Die beiden Regisseure Peter Guyer und Norbert Wiedmer gehen in der Darstellung einen eher unkonventionellen Weg, was den Genuss des Films dadurch erhöht. Es ist kein klassischer Dokumentarfilm im üblichen Sinne, sondern eine Meditation über den Klang und die Töne, ja über den Sound, aber auch über die Stille die notwendig ist, um die Musik zu geniessen. Der Untertitel lautet 'Unterwegs mit Manfred Eicher'. Diesen lassen sie jedoch nur selten zu Wort kommen, sondern beobachten ihn aus der Ferne, aus der Stille. Das hat in der Essenz eine sehr beruhigende Wirkung auf den Zuschauer. Hier geht es nicht um Selbstdarstellung, sondern um die Darstellung derjenigen Personen, mit denen Manfred Eicher zusammen ihre Musik produziert.

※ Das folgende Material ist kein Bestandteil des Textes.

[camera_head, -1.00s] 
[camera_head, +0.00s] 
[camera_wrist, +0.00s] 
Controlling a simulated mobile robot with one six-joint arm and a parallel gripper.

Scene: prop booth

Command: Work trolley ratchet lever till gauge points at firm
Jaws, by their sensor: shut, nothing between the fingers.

Der Film hat einen wunderbaren, entspannten Rhythmus und erklärt sich selbst, gäbe es nicht die Musik, hätte man einen Stummfilm drehen können. Musik beginnt, geht fliessend über in Bilder und kehrt über Umwege an den Ort ihrer Entstehung zurück. Das hat bei Zeiten fast einen romantischen Charakter, man wird fast genötigt auf Reisen zu gehen.

Wir werden Zeuge von Musikern rund um den Globus, sehen Bilder aus Griechenland, Tunesien, Italien, Argentinien. Über all auf der Welt machen Menschen Musik und sie dabei zu beobachten ist ein grosser Genuss, denn hinter ihrem Faible für die Musik steck ein Wort, welches auch Maxime dieses Blogs ist: Leidenschaft. Es ist im wahrsten Sinne des Wortes interessant zu sehen, wie sehr sich die Musiker gehen lassen und mit absoluter Hingabe ihren Instrumenten Töne entlocken. Musik als Mittel der Kommunikation, die das ausdrückt, wozu die Sprache nicht in der Lage ist.

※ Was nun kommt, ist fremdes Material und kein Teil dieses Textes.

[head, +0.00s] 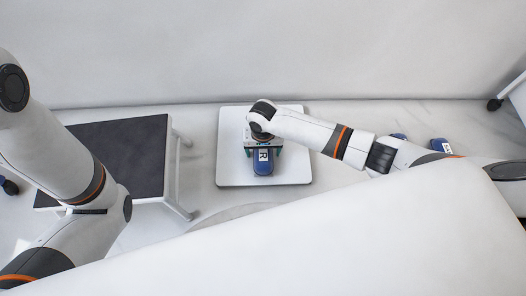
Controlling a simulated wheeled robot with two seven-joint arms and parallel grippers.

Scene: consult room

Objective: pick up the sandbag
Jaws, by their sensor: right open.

Man kann Musik hören oder Musik hören, darin steckt bei aller Offensichtlichkeit auch ein grosses Stück Wahrheit. Faszinierend, wie hingebungsvoll und hoch konzentriert Manfred Eicher den Tönen und Klängen lauscht. Ich kann diese Art des sich völligen gehen lassen gut nachempfinden, ist es doch genau die Weise, mit der ich auch Musik höre, ohne mir anmassen zu wollen, die gleichen feinen Ohren wie Herr Eicher zu haben.

Wieder haben sich durch einen solchen Film weitere Horizonte für mich eröffnet, denn zum einen kannte ich bis auf Jan Garbarek die wenigsten der hier spielenden Musiker, zum anderen war es wichtig darauf "hingewiesen zu werden", dass man seine eigenen Stereotypien der Wahrnehmung und Hörgewohnheiten verlassen muss um Musik in ihrer Gänze zu verstehen, auch im Hinblick auf das Wort 'Toleranz'.

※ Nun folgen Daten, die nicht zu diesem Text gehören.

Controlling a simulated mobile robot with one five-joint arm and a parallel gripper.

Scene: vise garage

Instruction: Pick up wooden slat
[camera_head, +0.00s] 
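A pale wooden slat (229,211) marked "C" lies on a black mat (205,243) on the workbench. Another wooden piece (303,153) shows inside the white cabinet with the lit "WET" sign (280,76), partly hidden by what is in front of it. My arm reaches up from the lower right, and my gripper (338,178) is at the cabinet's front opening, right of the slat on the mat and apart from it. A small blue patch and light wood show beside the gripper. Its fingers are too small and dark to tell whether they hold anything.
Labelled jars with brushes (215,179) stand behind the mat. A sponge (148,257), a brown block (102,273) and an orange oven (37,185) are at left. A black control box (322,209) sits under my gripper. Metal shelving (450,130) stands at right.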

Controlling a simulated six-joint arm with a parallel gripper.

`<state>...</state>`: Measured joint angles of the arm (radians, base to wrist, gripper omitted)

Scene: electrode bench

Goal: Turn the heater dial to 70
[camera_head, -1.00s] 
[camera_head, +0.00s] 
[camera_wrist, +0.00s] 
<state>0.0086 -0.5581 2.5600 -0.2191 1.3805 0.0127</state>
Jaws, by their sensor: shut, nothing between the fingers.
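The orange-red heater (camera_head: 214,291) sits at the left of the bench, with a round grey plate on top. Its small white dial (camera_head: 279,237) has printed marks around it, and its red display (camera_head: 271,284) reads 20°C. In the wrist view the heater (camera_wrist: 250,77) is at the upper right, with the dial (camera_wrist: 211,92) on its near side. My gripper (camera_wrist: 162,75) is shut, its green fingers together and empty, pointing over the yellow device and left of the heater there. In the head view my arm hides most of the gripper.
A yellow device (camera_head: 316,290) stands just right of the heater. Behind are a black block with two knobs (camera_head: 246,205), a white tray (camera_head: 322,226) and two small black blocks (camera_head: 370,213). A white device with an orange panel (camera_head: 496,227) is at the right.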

'Sounds and Silence' ist ein sehr beruhigender, sehr aufschlussreicher und auch innovativer Film, der bekannte Pfade verlässt und das tut, worauf es in der Musik ankommt: sich vorwiegend nur auf sie zu konzentrieren.

Ein idealer Film, nebenbei, um den Herbst einzuleiten.

Das Verlangen sich wieder intensiv der Musik zu widmen wächst.